# Task prompt
Scan the listing below. Report each line that includes "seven".

# Robot episode records
------------------------------

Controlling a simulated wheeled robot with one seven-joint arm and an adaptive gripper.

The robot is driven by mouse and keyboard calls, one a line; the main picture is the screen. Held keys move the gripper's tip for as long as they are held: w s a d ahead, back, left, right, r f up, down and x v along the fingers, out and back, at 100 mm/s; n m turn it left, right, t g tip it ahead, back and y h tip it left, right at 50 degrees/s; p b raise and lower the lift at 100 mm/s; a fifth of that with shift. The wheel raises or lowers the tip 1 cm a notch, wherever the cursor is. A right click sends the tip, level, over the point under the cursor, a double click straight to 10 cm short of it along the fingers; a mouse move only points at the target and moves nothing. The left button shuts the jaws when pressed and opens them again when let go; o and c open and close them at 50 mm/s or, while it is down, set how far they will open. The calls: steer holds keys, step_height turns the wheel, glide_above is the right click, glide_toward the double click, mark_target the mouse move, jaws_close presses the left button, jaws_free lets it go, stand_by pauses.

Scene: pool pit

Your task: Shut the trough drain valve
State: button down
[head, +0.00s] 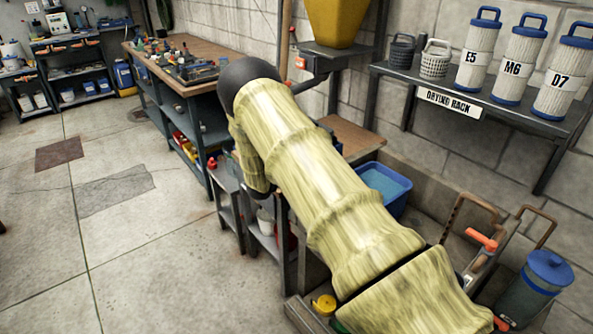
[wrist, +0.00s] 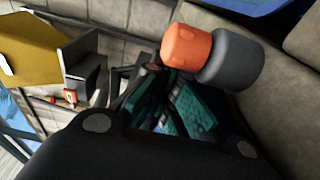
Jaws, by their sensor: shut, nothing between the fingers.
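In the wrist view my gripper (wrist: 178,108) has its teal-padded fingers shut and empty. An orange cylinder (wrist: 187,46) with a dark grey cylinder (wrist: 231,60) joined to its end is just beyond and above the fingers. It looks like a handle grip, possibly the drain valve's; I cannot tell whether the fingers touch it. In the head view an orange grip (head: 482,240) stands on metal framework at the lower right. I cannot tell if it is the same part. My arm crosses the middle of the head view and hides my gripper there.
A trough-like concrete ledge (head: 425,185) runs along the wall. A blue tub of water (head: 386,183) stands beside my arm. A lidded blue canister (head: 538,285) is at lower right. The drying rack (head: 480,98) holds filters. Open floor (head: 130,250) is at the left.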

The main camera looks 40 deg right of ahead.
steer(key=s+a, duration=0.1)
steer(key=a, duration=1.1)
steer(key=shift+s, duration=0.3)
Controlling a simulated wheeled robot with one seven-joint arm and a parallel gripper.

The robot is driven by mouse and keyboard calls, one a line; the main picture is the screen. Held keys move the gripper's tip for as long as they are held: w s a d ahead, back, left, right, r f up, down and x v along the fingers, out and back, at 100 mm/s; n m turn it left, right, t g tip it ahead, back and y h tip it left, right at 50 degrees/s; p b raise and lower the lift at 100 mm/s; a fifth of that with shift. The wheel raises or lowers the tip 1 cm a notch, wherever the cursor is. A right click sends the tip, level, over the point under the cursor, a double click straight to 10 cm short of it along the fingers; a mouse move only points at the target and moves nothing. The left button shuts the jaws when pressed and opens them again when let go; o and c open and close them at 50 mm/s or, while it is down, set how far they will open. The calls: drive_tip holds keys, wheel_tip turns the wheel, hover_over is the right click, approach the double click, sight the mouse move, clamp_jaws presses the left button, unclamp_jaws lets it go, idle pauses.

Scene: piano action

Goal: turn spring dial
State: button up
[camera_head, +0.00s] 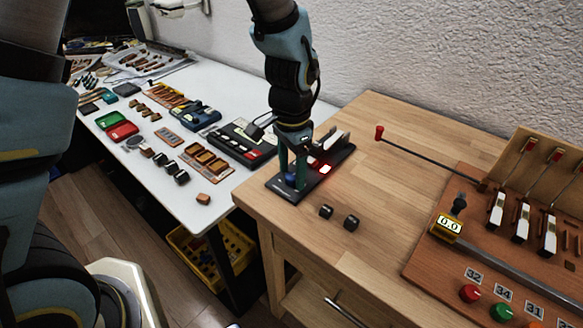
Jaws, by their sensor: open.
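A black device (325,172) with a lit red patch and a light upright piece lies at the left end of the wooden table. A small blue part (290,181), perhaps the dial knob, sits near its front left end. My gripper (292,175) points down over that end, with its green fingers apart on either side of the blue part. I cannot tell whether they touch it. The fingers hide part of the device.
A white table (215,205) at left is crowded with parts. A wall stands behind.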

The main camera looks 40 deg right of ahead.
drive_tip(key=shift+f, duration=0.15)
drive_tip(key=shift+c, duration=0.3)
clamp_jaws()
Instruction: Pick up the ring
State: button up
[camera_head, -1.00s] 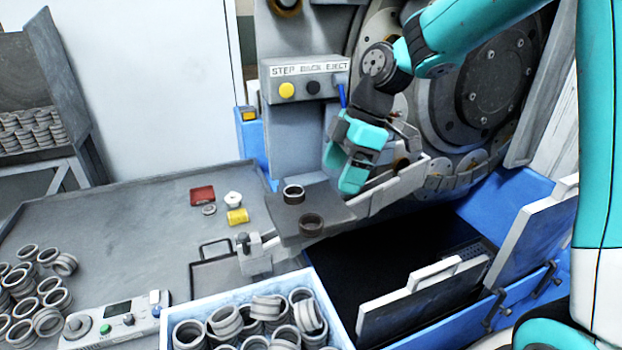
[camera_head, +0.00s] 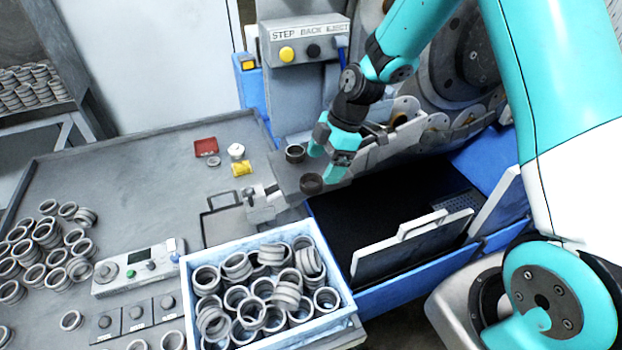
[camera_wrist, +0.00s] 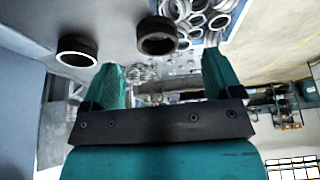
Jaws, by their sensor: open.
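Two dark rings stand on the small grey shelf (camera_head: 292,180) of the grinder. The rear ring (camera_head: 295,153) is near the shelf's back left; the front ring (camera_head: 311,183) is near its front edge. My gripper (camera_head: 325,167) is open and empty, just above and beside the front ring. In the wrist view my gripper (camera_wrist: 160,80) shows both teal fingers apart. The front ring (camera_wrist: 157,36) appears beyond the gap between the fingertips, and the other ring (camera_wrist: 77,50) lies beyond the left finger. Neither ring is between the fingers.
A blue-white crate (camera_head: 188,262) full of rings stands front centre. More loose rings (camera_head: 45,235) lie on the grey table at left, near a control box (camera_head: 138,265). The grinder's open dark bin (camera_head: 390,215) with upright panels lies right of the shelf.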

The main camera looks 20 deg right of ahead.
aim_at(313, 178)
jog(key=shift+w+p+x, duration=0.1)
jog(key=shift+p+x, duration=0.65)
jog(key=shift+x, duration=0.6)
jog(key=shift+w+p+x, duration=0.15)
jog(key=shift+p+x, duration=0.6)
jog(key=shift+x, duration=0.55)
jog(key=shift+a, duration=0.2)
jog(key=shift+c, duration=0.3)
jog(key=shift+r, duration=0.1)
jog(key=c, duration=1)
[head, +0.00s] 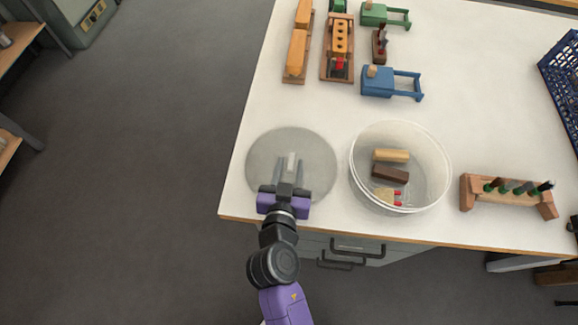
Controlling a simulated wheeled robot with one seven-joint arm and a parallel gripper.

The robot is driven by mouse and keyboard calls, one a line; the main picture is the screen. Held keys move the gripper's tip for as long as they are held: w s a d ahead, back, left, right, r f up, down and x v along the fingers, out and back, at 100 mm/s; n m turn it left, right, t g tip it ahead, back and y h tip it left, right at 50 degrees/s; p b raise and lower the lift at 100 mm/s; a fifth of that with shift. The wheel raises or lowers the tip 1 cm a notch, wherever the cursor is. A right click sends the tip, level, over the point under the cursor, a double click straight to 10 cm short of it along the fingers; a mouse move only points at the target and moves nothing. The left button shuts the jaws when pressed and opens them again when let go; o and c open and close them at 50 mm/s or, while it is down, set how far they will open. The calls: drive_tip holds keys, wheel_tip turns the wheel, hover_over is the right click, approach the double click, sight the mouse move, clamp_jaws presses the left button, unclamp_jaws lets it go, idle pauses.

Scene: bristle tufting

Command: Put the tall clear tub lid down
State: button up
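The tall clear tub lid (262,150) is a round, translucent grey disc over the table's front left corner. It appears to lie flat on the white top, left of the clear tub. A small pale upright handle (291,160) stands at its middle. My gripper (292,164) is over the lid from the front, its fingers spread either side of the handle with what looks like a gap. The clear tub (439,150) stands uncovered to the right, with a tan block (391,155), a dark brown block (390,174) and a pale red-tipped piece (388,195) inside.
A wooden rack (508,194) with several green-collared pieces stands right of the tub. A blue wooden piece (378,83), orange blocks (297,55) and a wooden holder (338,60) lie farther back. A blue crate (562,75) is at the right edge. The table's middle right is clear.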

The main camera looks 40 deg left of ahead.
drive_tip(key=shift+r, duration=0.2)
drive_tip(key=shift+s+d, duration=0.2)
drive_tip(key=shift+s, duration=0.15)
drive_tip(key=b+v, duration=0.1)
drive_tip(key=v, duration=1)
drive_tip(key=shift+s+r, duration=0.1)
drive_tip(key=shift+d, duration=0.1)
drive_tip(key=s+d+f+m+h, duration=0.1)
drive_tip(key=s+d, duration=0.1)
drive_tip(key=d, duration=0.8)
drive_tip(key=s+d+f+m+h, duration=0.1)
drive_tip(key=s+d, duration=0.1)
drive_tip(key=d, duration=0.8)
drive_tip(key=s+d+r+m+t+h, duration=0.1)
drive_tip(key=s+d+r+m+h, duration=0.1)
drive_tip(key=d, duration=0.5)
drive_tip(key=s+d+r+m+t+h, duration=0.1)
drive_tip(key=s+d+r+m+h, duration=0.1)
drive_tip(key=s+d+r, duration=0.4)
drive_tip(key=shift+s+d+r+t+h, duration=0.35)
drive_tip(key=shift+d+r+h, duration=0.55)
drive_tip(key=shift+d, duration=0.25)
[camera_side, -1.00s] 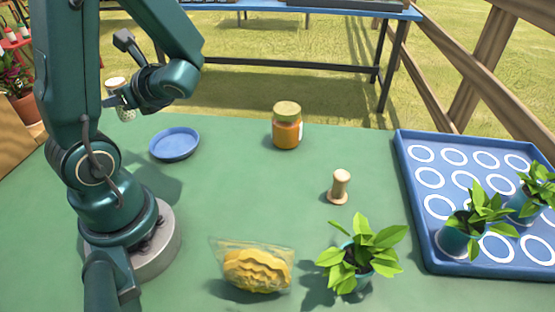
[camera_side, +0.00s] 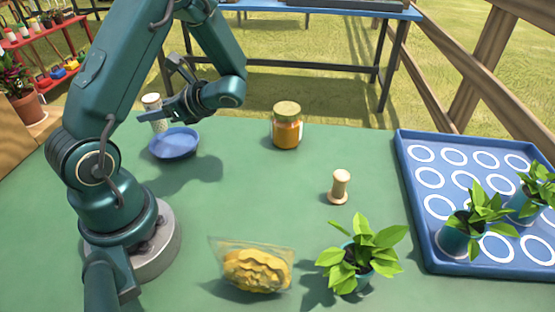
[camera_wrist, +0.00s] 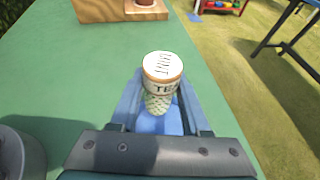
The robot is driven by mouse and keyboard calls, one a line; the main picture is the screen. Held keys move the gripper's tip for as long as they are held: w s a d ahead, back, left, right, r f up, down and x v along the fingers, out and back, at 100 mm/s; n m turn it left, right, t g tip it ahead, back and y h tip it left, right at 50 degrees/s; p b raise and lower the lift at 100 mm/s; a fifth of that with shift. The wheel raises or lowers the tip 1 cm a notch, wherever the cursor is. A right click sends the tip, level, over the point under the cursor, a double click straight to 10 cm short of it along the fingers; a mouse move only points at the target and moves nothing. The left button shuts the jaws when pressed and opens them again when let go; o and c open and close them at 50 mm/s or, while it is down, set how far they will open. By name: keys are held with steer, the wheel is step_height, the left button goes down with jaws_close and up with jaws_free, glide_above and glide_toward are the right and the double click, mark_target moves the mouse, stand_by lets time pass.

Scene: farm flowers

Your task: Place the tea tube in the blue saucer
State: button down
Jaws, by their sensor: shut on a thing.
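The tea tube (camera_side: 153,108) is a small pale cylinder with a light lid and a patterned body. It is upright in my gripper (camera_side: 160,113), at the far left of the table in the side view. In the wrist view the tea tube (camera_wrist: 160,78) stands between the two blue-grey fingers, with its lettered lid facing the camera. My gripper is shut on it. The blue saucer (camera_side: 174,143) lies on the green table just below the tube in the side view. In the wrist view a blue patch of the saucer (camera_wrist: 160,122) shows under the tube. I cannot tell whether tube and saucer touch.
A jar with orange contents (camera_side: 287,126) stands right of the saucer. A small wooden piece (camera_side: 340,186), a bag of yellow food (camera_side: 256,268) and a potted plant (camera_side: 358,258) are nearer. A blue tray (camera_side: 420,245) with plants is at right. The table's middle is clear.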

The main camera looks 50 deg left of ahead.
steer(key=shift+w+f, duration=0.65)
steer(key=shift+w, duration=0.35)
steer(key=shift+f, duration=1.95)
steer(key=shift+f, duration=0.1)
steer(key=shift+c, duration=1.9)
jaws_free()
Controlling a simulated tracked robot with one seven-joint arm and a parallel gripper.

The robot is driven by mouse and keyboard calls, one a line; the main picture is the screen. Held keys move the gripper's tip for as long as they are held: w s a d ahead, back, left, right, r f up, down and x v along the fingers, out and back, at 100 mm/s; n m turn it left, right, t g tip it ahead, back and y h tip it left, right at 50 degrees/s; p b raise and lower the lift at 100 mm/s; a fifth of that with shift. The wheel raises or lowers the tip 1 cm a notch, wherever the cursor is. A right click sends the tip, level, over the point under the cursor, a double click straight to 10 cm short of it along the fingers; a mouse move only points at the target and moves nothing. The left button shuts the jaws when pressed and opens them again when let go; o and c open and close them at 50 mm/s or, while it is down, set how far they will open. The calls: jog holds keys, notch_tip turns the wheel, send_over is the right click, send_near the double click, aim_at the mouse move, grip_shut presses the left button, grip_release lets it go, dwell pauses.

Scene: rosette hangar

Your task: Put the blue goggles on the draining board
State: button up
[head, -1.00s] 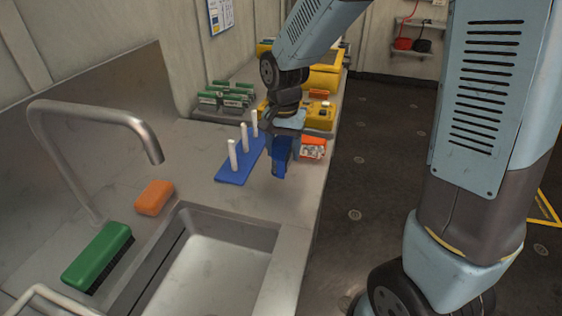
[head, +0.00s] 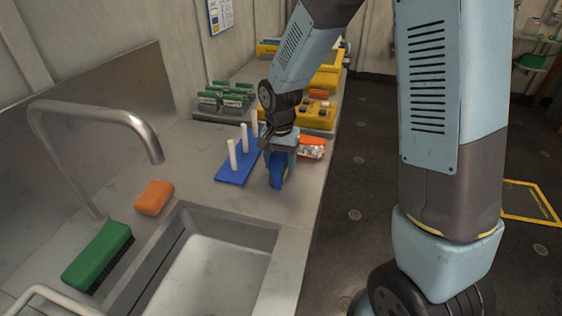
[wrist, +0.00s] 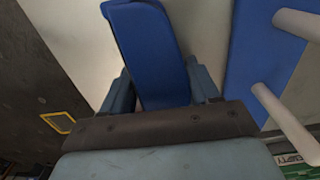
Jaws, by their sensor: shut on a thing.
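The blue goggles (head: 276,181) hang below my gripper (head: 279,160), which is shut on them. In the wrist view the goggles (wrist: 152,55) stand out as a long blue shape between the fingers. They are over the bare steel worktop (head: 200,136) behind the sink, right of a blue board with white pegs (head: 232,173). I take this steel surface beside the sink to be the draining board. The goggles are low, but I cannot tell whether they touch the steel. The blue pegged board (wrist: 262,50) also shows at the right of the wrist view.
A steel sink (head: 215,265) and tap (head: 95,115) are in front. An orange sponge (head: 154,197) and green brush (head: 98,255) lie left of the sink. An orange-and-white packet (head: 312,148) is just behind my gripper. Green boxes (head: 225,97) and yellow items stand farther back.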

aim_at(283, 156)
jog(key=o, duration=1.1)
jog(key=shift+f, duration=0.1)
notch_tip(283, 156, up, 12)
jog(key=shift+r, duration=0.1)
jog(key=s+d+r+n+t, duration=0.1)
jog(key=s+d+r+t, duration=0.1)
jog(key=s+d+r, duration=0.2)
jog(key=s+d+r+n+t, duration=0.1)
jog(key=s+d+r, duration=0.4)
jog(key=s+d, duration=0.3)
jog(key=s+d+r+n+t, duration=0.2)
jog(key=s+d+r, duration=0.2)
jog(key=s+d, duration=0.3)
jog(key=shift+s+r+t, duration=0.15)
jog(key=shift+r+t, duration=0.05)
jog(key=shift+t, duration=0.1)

------------------------------

# Correct answer
Controlling a simulated wheeled robot with one seven-joint arm and an adaptive gripper.
Controlling a simulated wheeled robot with one seven-joint arm and a parallel gripper.
Controlling a simulated wheeled robot with one seven-joint arm and a parallel gripper.
Controlling a simulated tracked robot with one seven-joint arm and a parallel gripper.

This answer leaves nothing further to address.